I specified, purchased, installed and configured every piece of equipment in the place. My undoing came in the form of a blue monitor.
I started my career as MIS Manager in a very small shop. We manufactured, sold, and installed demountable, reconfigurable partition walls. We also sold all of the related products including; lock sets, art glass, electrical outlets, and a variety of magnetic accessories like coat hooks and picture hooks.
I wasn't a big fish in a little pond; more like a goldfish in a Dixie cup. I was very proud of my accomplishments at this company. We were a new startup and I was expected to do everything. I specified, purchased, installed and configured every piece of equipment in the place. It was my petty fiefdom and I liked it.
You would expect me, then, to have problems with the complicated things. But no. My undoing came in the form of a blue monitor.
After months of perfectly ordinary days, the receptionist called me, frantic. When she started her system that morning, the monitor had a horrible blue tinge to it. I immediately came down to reception to investigate. The monitor was indeed a sickly blue. These were relatively new CRT monitors; I was certainly aware of their basic construction and realized that one of the electron guns most probably was shooting blanks.
I called the manufacturer and described the problem in detail.

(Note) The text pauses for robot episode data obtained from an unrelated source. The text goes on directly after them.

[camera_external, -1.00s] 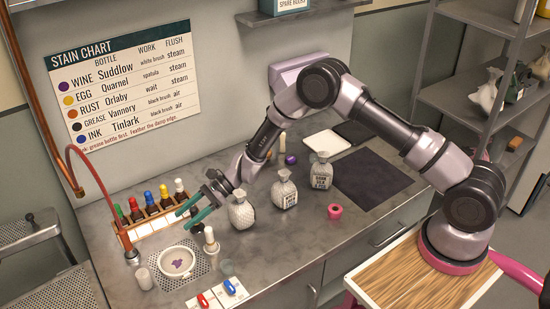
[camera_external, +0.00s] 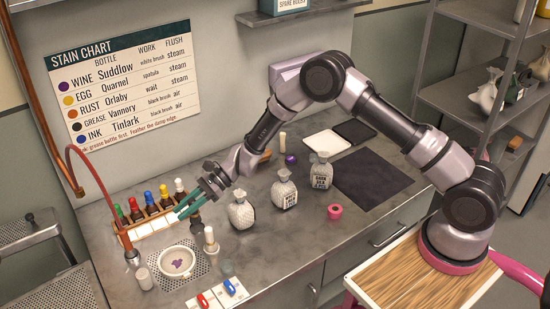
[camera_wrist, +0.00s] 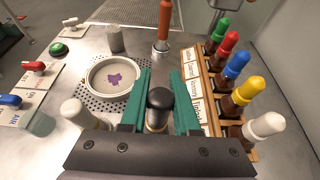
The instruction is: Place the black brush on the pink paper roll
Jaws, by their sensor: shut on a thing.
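The black brush (camera_wrist: 158,103) stands upright between the teal fingers of my gripper (camera_wrist: 159,100) in the wrist view; its rounded dark top and a gold band below it show. My gripper (camera_external: 188,207) is shut on it in the external view, at the counter's left part beside the sink. The brush's lower part (camera_external: 196,226) shows dark under the fingers; whether it touches the counter I cannot tell. The pink paper roll (camera_external: 335,212) stands on the counter's front right part, well to the right of my gripper, with nothing on it.
A rack of colour-capped bottles (camera_external: 150,215) is just behind my gripper. The white brush (camera_external: 210,240) stands close in front. A round bowl (camera_external: 176,262) lies left. A dark mat (camera_external: 373,180) lies behind the roll.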

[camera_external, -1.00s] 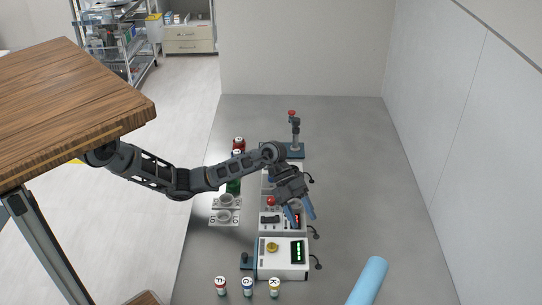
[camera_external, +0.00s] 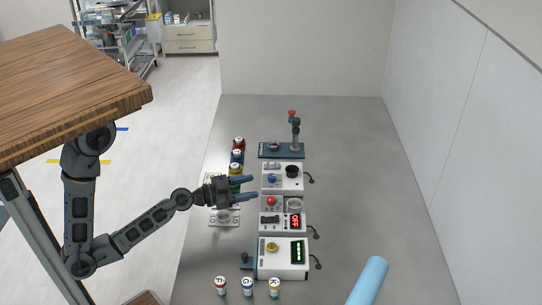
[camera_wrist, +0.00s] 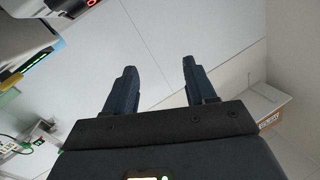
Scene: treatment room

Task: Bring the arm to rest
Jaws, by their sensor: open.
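My gripper (camera_external: 246,189) is open with nothing between its two blue fingers. In the external view it is level with the row of devices, its fingertips just left of the device with the red knob (camera_external: 271,202). My arm is folded back to the left, its elbow low beside the wooden top. In the wrist view the two fingers (camera_wrist: 156,88) are spread apart against a pale, blank wall surface.
Several white control devices (camera_external: 297,249) stand in a column on the grey table (camera_external: 345,190). Colored bottles (camera_external: 239,145) stand behind my gripper, and small labeled jars (camera_external: 247,286) stand at the front. A blue cylinder (camera_external: 368,281) lies at the right. A wooden top (camera_external: 70,85) overhangs my arm.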

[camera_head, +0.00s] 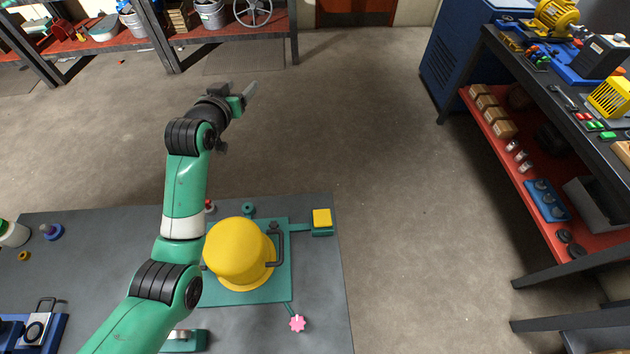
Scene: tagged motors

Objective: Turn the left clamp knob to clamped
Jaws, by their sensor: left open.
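A yellow round motor (238,252) with a dark handle sits on a teal base plate (284,288) on the grey bench. A small red knob (209,206) shows partly past my arm at the plate's back left. A teal knob-like part (248,209) stands at the back edge. I cannot tell which is the left clamp knob; my arm hides the plate's left side. My left gripper (240,102) is open and empty, beyond the bench's back edge, apart from the motor. My right gripper is out of view.
The grey bench (100,255) also holds a yellow block on a teal stand (322,219), a purple-based knob (52,231) and a blue fixture (50,335). A shelved workbench (540,110) stands at right. The floor between is clear.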

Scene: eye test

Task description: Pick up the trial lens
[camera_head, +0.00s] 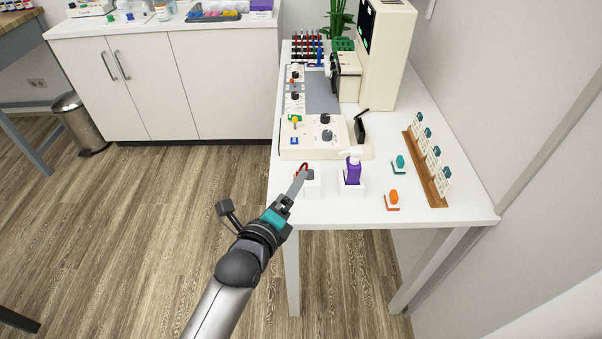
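A trial lens, seen as a small red ring (304,166), is at the front left of the white table, by a small white block (314,188) with a dark knob-like top. My left gripper (302,175) reaches over the table's left edge, and its narrow grey tip overlaps the lower left of the ring. The tip hides part of the ring and block. I cannot tell whether the fingers are open or shut, or whether they touch the lens. My right gripper is not in view.
Orange (394,197) and teal (400,162) small items lie farther right, before a wooden rack (427,170). A cream control console (303,147) and tall instrument (386,55) stand behind.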

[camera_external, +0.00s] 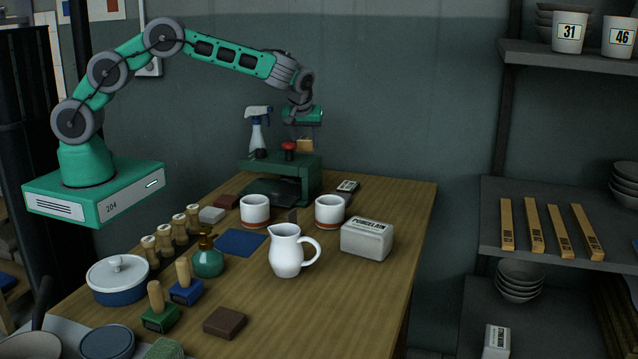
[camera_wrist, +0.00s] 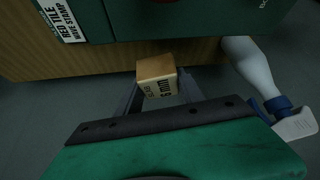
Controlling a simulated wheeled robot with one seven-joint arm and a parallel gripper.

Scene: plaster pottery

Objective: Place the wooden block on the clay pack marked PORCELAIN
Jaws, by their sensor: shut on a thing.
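The wooden block (camera_external: 306,146) is small and light tan. In the wrist view the block (camera_wrist: 157,68) shows printed text on its side, partly reading "mm". My gripper (camera_external: 304,139) is shut on it and holds it in the air at the back of the table, above and behind the green press. The gripper's fingers (camera_wrist: 158,90) are on either side of the block in the wrist view. The clay pack marked PORCELAIN (camera_external: 366,242) is a pale grey-white block lying on the right part of the table, in front of and to the right of my gripper. Its top looks bare.
The green press (camera_external: 262,163) with a red knob and a spray bottle (camera_external: 257,135) stand near the gripper. Two white cups (camera_external: 255,210) (camera_external: 329,211) and a white pitcher (camera_external: 286,255) stand left of the pack. The table's right front (camera_external: 350,305) is clear.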

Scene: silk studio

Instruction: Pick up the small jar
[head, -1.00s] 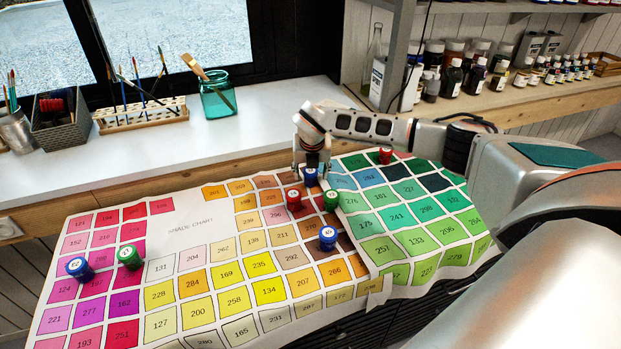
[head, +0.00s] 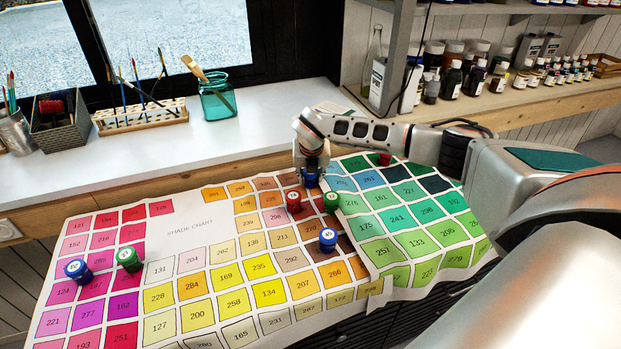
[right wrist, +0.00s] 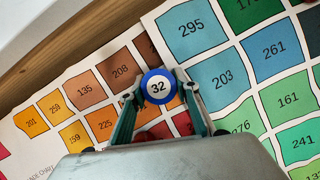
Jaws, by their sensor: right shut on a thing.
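My right gripper (head: 311,176) points down at the back of the shade chart, near the seam between the orange and blue-green patches. It is shut on a small blue jar (right wrist: 157,87) with a white lid marked 32, which sits between its two fingers in the right wrist view. In the head view only a bit of that blue jar (head: 311,182) shows under the fingers. I cannot tell whether it touches the chart. My left gripper is not in view.
A red jar (head: 293,201) and a green jar (head: 331,202) stand close in front of the gripper. A blue jar (head: 327,240) is nearer, another red jar (head: 385,158) behind right. A blue jar (head: 77,270) and green jar (head: 128,259) stand left. The shade chart (head: 190,226) has free room between.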

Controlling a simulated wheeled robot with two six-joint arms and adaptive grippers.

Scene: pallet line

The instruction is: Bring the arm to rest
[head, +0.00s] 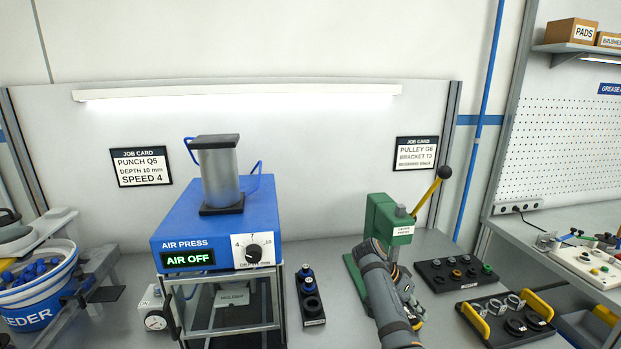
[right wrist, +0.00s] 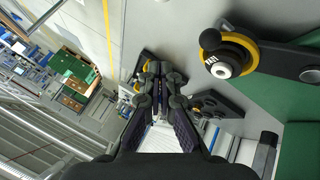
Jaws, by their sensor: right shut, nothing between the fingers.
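My right arm (head: 378,295) rises from the bottom of the head view in front of the green lever press (head: 382,218). My right gripper (head: 411,303) is partly hidden beside the arm, near the press's lower right. In the right wrist view the two dark fingers of the right gripper (right wrist: 158,72) meet at their tips with nothing between them. My left gripper is in neither view.
The blue air press (head: 205,225) reads AIR OFF. A dark tray of small parts (head: 440,284) and a tray with yellow handles (head: 508,341) lie right of my arm. The press lever has a black knob (head: 444,172). A blue feeder tub (head: 40,312) stands at left.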

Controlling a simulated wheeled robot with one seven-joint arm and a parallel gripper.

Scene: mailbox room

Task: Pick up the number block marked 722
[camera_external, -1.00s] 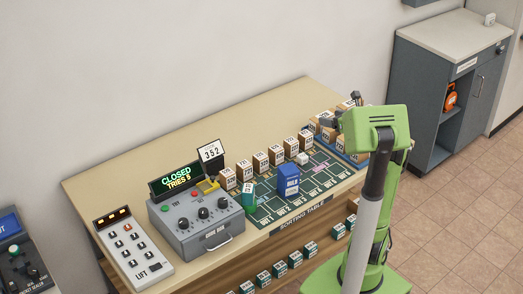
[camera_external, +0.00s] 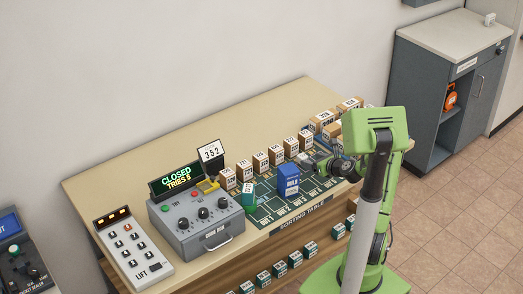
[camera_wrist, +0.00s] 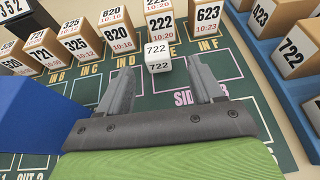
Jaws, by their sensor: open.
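The small white number block (camera_wrist: 158,58) marked 722 sits on the green sorting mat (camera_wrist: 228,92), in front of the box marked 222 in the wrist view. My gripper (camera_wrist: 160,78) is open, its two grey fingers apart and empty. The block lies between and slightly beyond the fingertips as seen from the wrist; whether the fingers are at its height I cannot tell. In the external view my gripper (camera_external: 312,163) is low over the mat and the block cannot be made out clearly beside it.
A row of brown numbered boxes (camera_wrist: 158,22) stands behind the block. A blue tray (camera_wrist: 262,50) at the right holds larger boxes, one (camera_wrist: 298,58) also marked 722. A blue box (camera_external: 288,180) stands close on the gripper's left. A grey console (camera_external: 205,222) stands farther left.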

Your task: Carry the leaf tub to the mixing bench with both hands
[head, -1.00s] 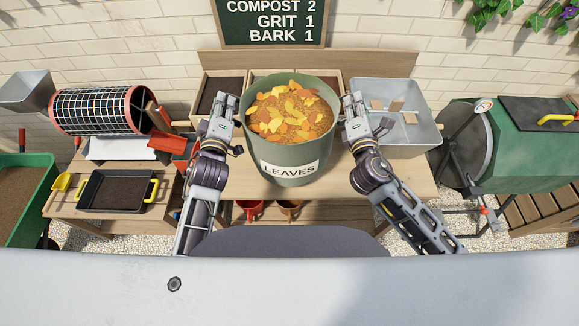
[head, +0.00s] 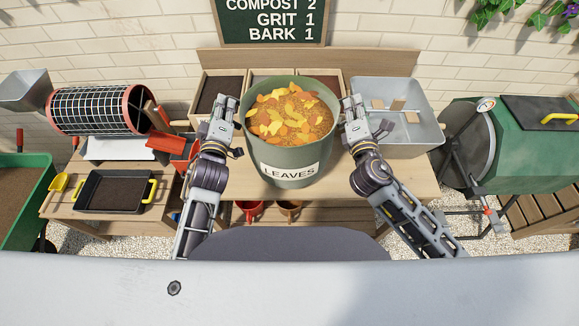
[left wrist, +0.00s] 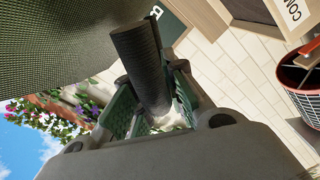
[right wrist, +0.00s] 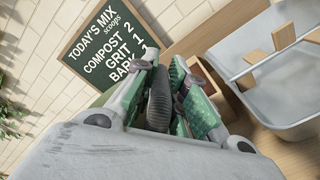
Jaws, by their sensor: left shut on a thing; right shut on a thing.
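The leaf tub (head: 291,166) is a round green-grey tub with a LEAVES label, upright and filled with orange and yellow leaves. In the head view it is between my two grippers, over the wooden mixing bench (head: 405,178). My left gripper (head: 226,108) is shut on the tub's left handle; the left wrist view shows the dark ribbed handle (left wrist: 141,65) between the fingers. My right gripper (head: 352,108) is shut on the right handle, a dark ribbed bar (right wrist: 158,98) in the right wrist view. Whether the tub's base touches the bench is hard to tell.
Compartments of dark soil (head: 217,92) stand behind the tub. A grey metal bin (head: 425,133) is right of it. A sieve drum (head: 98,110), a red scoop (head: 172,144) and a black tray (head: 115,191) are at the left. A green tumbler (head: 520,140) stands far right.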

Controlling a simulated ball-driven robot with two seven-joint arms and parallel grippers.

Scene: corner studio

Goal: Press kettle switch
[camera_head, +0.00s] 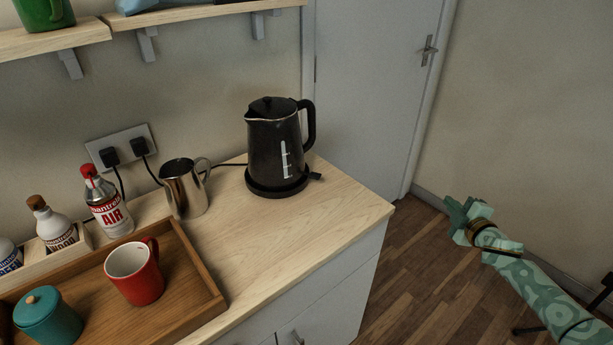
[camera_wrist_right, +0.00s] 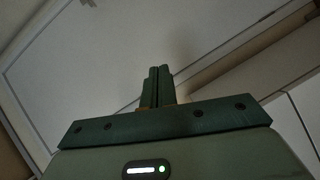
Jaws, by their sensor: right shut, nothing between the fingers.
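The black kettle (camera_head: 272,145) stands upright on its base near the right end of the wooden counter, spout to the left and handle to the right. A small dark switch lever (camera_head: 315,176) sticks out at the lower right of the kettle. My right gripper (camera_head: 457,208) is to the right of the counter, over the floor, well apart from the kettle. Its fingers are shut and empty; they also show together in the right wrist view (camera_wrist_right: 158,84), without the kettle. My left gripper is not in view.
A metal jug (camera_head: 184,188) stands left of the kettle. A wooden tray (camera_head: 190,262) holds a red mug (camera_head: 134,272) and a teal jar (camera_head: 47,317). Several bottles stand by the wall. A shelf (camera_head: 190,18) hangs above. The counter's right front is clear.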

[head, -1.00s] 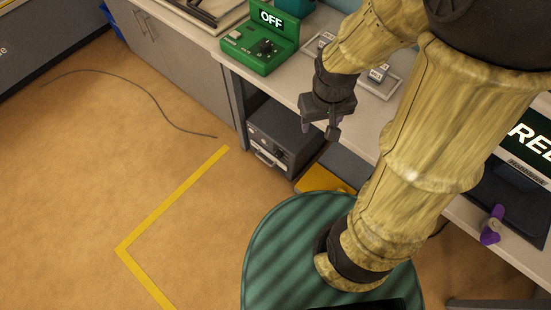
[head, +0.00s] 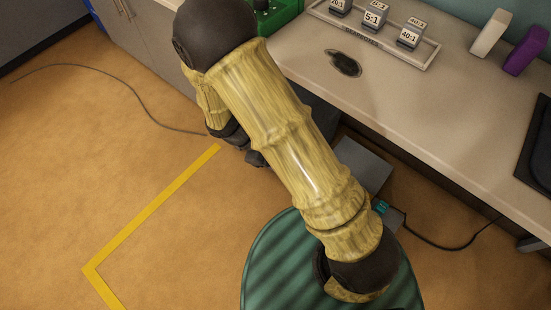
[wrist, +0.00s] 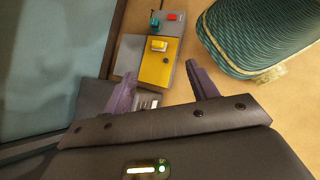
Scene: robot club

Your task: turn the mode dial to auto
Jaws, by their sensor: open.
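A green control box (head: 288,10) stands on the bench at the top edge of the head view, mostly cut off or covered by my arm. A black knob (head: 262,4) shows on it at the picture's edge; its setting cannot be read. My gripper (wrist: 160,90) is open, with two purple fingers apart and nothing held between them. In the head view it is largely hidden behind my arm, low in front of the bench and well away from the green box. The box is not seen in the wrist view.
A yellow panel (wrist: 170,68) with a yellow block (wrist: 158,45) lies ahead of my fingers, beside a red part (wrist: 172,17) and a teal part (wrist: 155,24). On the bench are a tray of labelled blocks (head: 385,42) and a dark oval patch (head: 343,63). A cable (head: 130,88) crosses the floor.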

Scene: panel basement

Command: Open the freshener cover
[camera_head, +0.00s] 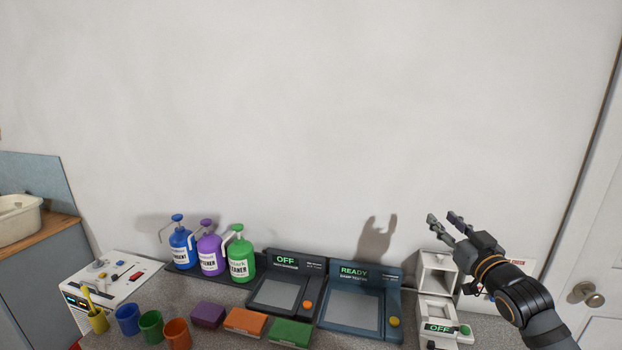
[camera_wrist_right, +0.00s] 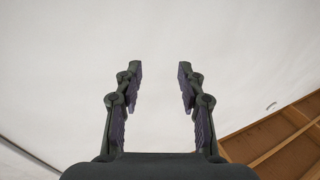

We ran through all of the possible operating system settings and reloaded the driver, all to no avail. The technician then had me download a small utility program that displayed a color test pattern. I described the colors it displayed in detail. Everything was tinged a very vivid blue color. The technician said he had never seen this particular failure mode before but authorized a replacement monitor to be sent out next day air.
The new monitor arrived and I quickly unpacked it and set it up in place of the bad monitor. The new monitor powered up and you can imagine my surprise when I see exactly the same shade of vivid blue. Obviously the monitor was not the problem. What was the next most obvious mode of failure? Two monitors plugged into the same PC exhibit the exact same problem. It's not the OS or Drivers and it's not the monitor. It must be the video card!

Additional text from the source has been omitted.